SET TASK: Omit all images, then return the remaining material exactly as it stands.

┄┄┄┄┄┄┄┄┄┄

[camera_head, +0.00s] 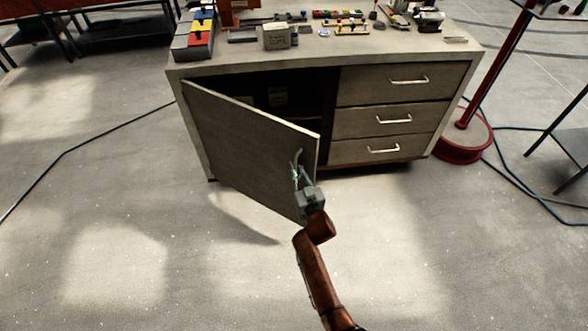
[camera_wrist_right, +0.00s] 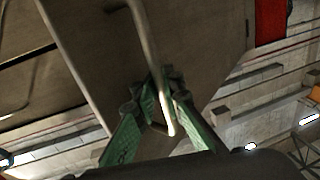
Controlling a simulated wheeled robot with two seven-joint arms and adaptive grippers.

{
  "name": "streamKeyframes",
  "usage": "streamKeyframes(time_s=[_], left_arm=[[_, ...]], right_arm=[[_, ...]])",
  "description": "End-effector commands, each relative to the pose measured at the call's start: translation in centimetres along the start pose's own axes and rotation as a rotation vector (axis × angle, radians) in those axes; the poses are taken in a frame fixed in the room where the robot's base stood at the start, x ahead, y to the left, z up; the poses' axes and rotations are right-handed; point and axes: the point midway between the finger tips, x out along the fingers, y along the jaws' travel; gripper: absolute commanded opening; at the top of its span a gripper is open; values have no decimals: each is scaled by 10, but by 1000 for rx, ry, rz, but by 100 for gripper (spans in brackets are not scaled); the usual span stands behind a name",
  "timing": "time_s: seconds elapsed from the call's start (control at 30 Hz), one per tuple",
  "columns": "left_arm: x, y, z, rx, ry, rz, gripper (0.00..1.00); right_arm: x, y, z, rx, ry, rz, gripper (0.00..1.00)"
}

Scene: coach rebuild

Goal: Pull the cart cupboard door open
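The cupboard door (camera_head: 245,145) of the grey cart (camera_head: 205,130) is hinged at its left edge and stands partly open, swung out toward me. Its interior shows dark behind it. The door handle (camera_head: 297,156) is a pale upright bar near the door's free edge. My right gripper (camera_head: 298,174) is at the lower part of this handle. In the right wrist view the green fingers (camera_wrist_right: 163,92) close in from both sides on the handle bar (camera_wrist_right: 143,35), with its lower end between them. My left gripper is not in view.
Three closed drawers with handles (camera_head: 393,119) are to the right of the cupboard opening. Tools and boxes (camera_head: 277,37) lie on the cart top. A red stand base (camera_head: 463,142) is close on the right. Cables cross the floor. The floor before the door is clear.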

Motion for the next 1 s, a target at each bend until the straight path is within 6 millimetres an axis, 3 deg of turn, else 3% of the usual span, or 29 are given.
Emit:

┄┄┄┄┄┄┄┄┄┄

EXPECTED ANSWER:
[camera_head, +0.00s] 
[camera_wrist_right, +0.00s] 
Controlling a simulated wheeled robot with two seven-joint arms and adaptive grippers.

{
  "name": "streamKeyframes",
  "usage": "streamKeyframes(time_s=[_], left_arm=[[_, ...]], right_arm=[[_, ...]])",
  "description": "End-effector commands, each relative to the pose measured at the call's start: translation in centimetres along the start pose's own axes and rotation as a rotation vector (axis × angle, radians) in those axes; the poses are taken in a frame fixed in the room where the robot's base stood at the start, x ahead, y to the left, z up; the poses' axes and rotations are right-handed; point and axes: the point midway between the finger tips, x out along the fingers, y along the jaws' travel; gripper: absolute commanded opening; at the top of its span a gripper is open; values have no decimals: each is scaled by 10, but by 1000 for rx, ry, rz, but by 100 for gripper (spans in brackets are not scaled); the usual span stands behind a name",
  "timing": "time_s: seconds elapsed from the call's start (control at 30 Hz), one per tuple",
  "columns": "left_arm: x, y, z, rx, ry, rz, gripper (0.00..1.00); right_arm: x, y, z, rx, ry, rz, gripper (0.00..1.00)"
}

Scene: coach rebuild

Goal: Pull the cart cupboard door open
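The cupboard door (camera_head: 245,145) of the grey cart (camera_head: 205,130) is hinged at its left edge and stands partly open, swung out toward me. Its interior shows dark behind it. The door handle (camera_head: 297,156) is a pale upright bar near the door's free edge. My right gripper (camera_head: 298,174) is at the lower part of this handle. In the right wrist view the green fingers (camera_wrist_right: 163,92) close in from both sides on the handle bar (camera_wrist_right: 143,35), with its lower end between them. My left gripper is not in view.
Three closed drawers with handles (camera_head: 393,119) are to the right of the cupboard opening. Tools and boxes (camera_head: 277,37) lie on the cart top. A red stand base (camera_head: 463,142) is close on the right. Cables cross the floor. The floor before the door is clear.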

Motion for the next 1 s, a target at each bend until the straight path is within 6 millimetres an axis, 3 deg of turn, else 3% of the usual span, or 29 are given.
Emit:

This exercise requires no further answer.